| Exercise materials |
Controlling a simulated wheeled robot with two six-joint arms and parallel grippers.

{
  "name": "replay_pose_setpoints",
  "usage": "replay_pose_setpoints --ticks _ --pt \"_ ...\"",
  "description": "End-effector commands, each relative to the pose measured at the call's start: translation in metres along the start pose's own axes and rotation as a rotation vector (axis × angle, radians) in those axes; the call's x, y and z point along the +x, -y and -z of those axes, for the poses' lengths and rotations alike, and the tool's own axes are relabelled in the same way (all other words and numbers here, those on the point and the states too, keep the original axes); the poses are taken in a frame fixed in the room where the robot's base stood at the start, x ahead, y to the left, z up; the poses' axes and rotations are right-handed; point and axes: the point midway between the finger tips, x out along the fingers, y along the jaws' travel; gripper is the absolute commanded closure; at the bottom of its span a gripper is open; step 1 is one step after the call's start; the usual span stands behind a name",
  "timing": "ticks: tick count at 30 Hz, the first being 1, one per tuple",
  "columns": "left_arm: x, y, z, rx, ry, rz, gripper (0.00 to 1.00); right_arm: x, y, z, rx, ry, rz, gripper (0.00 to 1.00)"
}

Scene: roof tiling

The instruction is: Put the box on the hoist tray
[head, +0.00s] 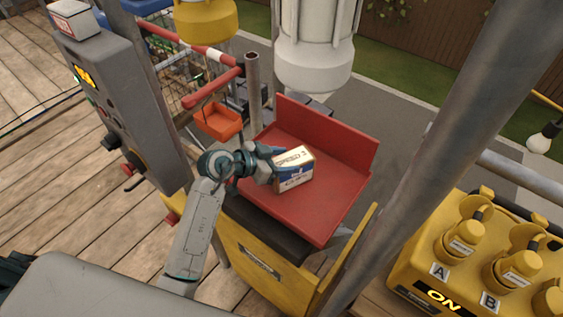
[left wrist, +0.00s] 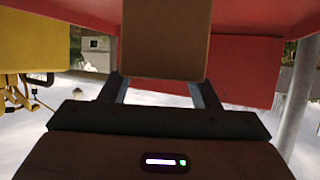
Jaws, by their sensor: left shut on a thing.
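The box (head: 294,171) is small, white and blue with a tan edge and printed lettering. My left gripper (head: 272,166) is shut on it from its left side. In the head view the box is over the middle of the red hoist tray (head: 328,206). I cannot tell whether its underside touches the tray. In the left wrist view the box (left wrist: 165,45) shows as a brown face between the two fingers, with the red tray (left wrist: 240,62) behind it. My right gripper is not in view.
A grey pole (head: 430,150) rises at the right. A grey control panel (head: 118,95) stands at the left. An orange bin (head: 219,122) and a yellow switch box (head: 480,255) are nearby. Bare tray surrounds the box.

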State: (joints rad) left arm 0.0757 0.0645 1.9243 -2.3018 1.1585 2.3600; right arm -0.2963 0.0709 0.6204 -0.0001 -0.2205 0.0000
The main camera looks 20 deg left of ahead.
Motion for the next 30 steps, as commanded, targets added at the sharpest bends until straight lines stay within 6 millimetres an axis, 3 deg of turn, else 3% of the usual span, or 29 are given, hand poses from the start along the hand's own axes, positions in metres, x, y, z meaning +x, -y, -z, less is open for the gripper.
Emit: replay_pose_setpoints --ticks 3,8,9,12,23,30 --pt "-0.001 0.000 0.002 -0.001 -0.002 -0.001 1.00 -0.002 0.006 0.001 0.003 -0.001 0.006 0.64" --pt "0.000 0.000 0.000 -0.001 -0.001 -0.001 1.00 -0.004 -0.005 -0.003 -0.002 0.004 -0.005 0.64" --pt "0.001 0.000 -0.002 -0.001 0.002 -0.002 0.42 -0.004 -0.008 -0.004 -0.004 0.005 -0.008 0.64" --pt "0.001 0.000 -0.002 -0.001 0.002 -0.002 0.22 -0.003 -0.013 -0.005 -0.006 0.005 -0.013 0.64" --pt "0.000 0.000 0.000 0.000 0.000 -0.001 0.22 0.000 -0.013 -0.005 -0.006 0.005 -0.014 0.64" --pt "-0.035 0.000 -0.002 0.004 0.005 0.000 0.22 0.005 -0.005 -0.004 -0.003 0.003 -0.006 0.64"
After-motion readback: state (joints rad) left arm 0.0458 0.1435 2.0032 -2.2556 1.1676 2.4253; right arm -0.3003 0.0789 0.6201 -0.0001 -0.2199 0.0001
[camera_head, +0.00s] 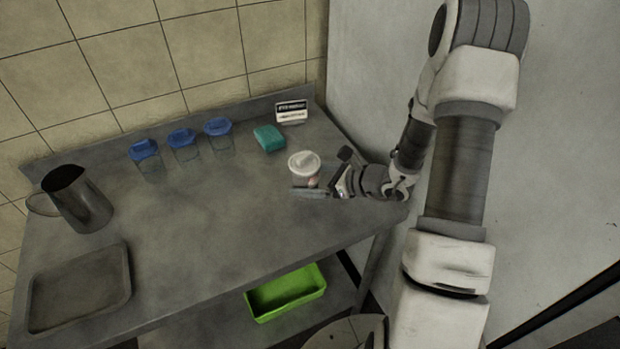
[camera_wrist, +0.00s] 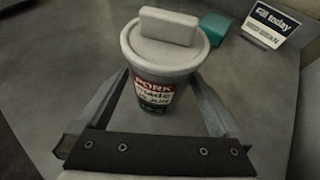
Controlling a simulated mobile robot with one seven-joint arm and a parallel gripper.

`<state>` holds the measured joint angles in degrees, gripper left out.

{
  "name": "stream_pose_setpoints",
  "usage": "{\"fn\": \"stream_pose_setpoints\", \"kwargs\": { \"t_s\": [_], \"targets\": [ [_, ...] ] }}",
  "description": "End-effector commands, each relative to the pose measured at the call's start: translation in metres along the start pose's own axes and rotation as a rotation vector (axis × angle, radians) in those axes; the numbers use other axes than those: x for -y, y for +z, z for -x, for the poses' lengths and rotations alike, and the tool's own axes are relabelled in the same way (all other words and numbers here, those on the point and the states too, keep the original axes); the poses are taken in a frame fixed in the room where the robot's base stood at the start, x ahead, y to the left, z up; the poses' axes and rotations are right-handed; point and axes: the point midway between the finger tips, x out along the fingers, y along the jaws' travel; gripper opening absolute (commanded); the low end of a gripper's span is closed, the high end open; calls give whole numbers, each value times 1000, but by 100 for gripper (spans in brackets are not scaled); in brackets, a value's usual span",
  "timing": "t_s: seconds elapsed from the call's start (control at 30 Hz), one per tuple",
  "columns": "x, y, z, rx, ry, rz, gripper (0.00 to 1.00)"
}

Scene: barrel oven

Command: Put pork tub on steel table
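The pork tub (camera_wrist: 155,92) is a small white tub with a lid and a printed label with "PORK" on it. It stands upright at the right side of the steel table (camera_head: 200,230), and it also shows in the head view (camera_head: 304,168). My gripper (camera_head: 316,181) reaches in from the right, low over the table, with its fingers spread on either side of the tub. In the wrist view some space shows between the fingers and the tub's lower body. The fingertips are partly hidden by the tub, and I see no clear contact.
A teal block (camera_head: 269,138) and a small sign (camera_head: 291,112) stand behind the tub. Three blue-lidded containers (camera_head: 183,143) line the back. A dark pitcher (camera_head: 80,199) and a tray (camera_head: 80,287) are at left. A green bin (camera_head: 286,292) sits on the lower shelf. The table's middle is clear.

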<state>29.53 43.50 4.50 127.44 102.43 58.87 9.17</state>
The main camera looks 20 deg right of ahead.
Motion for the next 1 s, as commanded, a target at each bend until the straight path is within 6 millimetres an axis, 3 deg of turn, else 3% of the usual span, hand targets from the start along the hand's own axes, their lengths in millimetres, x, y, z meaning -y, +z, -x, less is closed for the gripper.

| What is required |
Please reproduce exactly the lines from the first one of the records above through the line containing "--ticks _ --pt", both included, and nothing else.

| Answer to this problem |
Controlling a simulated wheeled robot with two six-joint arms and parallel grippers.

{
  "name": "replay_pose_setpoints",
  "usage": "replay_pose_setpoints --ticks _ --pt \"_ ...\"",

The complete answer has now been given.